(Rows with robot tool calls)
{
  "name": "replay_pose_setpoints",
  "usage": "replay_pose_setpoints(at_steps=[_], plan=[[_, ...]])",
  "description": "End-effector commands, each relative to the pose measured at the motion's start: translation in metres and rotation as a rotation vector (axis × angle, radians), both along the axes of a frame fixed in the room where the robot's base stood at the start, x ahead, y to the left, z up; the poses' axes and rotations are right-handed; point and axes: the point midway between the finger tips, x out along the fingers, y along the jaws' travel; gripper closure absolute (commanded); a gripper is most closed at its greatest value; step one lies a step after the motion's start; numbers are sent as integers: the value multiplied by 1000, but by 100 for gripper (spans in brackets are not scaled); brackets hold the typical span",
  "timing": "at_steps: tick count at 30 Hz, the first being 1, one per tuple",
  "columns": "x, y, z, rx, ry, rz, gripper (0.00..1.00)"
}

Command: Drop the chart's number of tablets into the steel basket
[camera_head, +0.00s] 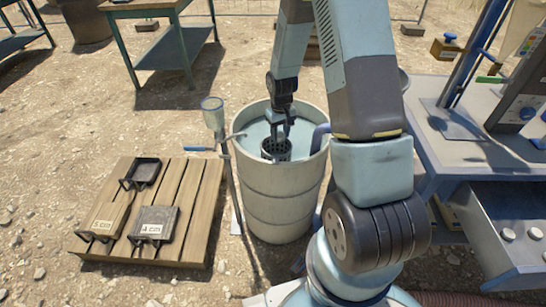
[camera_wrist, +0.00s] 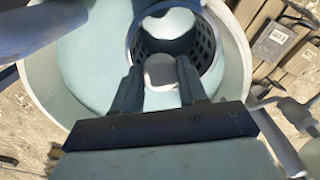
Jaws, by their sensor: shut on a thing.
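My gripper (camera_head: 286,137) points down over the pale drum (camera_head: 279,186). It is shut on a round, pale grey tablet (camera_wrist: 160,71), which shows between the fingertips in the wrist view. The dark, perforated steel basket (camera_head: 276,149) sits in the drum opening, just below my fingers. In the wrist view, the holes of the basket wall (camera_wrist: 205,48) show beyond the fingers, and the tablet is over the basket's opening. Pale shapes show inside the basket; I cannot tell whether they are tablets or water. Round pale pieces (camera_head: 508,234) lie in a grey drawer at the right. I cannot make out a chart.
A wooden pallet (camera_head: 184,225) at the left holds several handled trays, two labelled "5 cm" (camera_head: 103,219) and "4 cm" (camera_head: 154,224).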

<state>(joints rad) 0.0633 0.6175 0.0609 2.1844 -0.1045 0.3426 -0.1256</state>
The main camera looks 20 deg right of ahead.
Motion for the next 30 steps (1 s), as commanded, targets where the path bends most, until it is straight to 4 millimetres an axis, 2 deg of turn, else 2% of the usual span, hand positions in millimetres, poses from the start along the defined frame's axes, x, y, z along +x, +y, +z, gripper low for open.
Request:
...
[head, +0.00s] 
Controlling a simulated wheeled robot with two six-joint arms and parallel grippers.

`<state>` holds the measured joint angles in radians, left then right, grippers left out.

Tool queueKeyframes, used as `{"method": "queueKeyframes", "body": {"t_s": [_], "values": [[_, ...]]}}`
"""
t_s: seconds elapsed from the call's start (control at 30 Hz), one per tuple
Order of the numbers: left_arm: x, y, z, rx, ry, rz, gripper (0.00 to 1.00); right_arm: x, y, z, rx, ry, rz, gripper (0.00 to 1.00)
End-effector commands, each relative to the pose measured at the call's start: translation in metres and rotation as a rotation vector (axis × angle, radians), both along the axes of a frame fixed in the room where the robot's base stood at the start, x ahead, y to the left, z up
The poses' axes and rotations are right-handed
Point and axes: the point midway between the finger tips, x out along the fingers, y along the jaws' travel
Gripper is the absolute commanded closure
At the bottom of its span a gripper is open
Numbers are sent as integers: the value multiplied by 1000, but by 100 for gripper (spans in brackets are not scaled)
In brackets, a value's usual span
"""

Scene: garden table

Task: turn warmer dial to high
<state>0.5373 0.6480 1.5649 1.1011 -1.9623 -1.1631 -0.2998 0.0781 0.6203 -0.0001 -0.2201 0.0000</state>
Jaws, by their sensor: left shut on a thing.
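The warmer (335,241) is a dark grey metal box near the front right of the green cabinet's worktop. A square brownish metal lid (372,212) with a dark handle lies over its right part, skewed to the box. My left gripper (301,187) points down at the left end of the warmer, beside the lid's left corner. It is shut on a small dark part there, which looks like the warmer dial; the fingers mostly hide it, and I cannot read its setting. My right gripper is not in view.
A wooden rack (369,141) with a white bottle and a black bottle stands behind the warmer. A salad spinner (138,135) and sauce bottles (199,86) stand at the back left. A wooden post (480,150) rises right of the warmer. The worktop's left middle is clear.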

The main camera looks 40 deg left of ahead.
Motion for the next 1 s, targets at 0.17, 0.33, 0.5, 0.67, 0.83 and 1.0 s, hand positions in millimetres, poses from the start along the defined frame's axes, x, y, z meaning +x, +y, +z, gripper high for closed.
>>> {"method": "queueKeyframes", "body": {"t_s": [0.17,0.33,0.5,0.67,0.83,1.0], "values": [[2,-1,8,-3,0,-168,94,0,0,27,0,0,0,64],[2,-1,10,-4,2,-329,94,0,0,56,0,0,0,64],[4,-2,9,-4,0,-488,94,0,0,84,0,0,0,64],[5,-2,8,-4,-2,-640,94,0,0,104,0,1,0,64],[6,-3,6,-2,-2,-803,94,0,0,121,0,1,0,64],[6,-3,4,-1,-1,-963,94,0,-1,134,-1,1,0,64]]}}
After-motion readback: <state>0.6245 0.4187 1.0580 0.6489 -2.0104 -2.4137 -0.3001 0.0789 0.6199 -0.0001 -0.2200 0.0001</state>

## Exercise
Write out again only the lines from the line containing "Order of the" through the line containing "Motion for the next 1", both included, exactly as they are.

## Task response
Order of the numbers: left_arm: x, y, z, rx, ry, rz, gripper (0.00 to 1.00); right_arm: x, y, z, rx, ry, rz, gripper (0.00 to 1.00)
End-effector commands, each relative to the pose measured at the call's start: translation in metres and rotation as a rotation vector (axis × angle, radians), both along the axes of a frame fixed in the room where the robot's base stood at the start, x ahead, y to the left, z up
The poses' axes and rotations are right-handed
Point and axes: the point midway between the finger tips, x out along the fingers, y along the jaws' travel
Gripper is the absolute commanded closure
At the bottom of its span a gripper is open
Numbers are sent as integers: the value multiplied by 1000, but by 100 for gripper (spans in brackets are not scaled)
In brackets, a value's usual span
"""

Scene: garden table

Task: turn warmer dial to high
<state>0.5373 0.6480 1.5649 1.1011 -1.9623 -1.1631 -0.2998 0.0781 0.6203 -0.0001 -0.2201 0.0000</state>
Jaws, by their sensor: left shut on a thing.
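The warmer (335,241) is a dark grey metal box near the front right of the green cabinet's worktop. A square brownish metal lid (372,212) with a dark handle lies over its right part, skewed to the box. My left gripper (301,187) points down at the left end of the warmer, beside the lid's left corner. It is shut on a small dark part there, which looks like the warmer dial; the fingers mostly hide it, and I cannot read its setting. My right gripper is not in view.
A wooden rack (369,141) with a white bottle and a black bottle stands behind the warmer. A salad spinner (138,135) and sauce bottles (199,86) stand at the back left. A wooden post (480,150) rises right of the warmer. The worktop's left middle is clear.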

The main camera looks 40 deg left of ahead.
Motion for the next 1 s, targets at 0.17, 0.33, 0.5, 0.67, 0.83 and 1.0 s, hand positions in millimetres, poses from the start along the defined frame's axes, x, y, z meaning +x, +y, +z, gripper high for closed.

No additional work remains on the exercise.